Is Prison Worth the Job?
By Allie Jensen, Communications —
It’s normal and OK to lie on your resume, right? Wrong. Such offenses can result in serious consequences, as it did for an American woman who recently applied to work as a Chief Information Officer in Australia and is now spending a year in jail.
According to a news report, she was recently convicted of “deception, dishonesty, and abuse of public office, relating to her 2017 application for the chief information officer role…” This position offered an annual salary of $185,000.
In this case, this woman also previously lied about pictures of herself and other personal information. Additionally, she hired her brother for a position with her company, despite him not being qualified for the position.
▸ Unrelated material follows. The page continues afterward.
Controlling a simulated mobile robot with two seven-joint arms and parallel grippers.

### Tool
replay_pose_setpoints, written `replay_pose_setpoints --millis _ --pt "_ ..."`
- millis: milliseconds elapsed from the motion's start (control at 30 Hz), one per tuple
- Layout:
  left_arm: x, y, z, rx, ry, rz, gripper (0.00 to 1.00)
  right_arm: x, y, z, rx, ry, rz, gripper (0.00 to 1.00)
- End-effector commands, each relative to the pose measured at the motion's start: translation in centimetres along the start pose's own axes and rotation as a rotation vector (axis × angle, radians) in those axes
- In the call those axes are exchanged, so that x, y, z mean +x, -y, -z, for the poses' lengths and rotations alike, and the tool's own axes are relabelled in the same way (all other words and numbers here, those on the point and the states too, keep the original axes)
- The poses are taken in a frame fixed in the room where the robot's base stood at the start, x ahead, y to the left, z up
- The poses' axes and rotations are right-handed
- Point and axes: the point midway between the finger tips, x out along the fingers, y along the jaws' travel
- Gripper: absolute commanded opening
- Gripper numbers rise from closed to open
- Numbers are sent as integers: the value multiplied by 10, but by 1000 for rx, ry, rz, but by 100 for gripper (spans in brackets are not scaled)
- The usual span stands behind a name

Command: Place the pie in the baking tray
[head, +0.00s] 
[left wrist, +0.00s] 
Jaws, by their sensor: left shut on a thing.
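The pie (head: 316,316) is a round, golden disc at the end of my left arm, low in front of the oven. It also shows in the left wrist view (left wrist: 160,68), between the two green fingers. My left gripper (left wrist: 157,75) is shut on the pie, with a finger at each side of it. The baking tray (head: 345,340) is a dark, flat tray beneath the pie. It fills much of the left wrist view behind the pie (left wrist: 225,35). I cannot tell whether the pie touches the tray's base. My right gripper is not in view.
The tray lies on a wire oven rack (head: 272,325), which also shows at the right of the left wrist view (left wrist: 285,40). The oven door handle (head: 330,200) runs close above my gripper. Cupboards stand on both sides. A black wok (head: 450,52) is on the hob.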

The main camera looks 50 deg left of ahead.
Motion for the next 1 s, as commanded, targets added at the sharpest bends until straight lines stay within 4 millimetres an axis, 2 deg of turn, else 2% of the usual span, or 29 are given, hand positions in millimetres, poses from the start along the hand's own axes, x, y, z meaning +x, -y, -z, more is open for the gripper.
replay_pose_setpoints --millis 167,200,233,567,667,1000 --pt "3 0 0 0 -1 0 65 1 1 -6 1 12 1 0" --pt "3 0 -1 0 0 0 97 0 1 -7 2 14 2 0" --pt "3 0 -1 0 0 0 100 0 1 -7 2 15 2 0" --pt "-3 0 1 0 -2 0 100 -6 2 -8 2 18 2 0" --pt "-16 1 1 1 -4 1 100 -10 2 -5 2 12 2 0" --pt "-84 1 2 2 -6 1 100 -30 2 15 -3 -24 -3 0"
When EyeDetect is used for pre-employment screening, it can detect deception during the application process. In this case, this woman lied about past education and employment. She even lied about being a past employer during a phone interview where she referenced herself and claimed she was a five-star employee. EyeDetect’s ability to detect deception in potential job candidates can greatly reduce the chance of later dealing with additional dishonesty or deception in the workplace.
To catch falsified job applications, EyeDetect can be used for pre-screening and identifying the dishonesty that could potentially hurt employers down the road. (Note: The Employee Polygraph Protection Act prohibits using lie detectors like EyeDetect in private companies in the U.S. However, U.S. federal, state and municipal government employees or contractors may be tested.)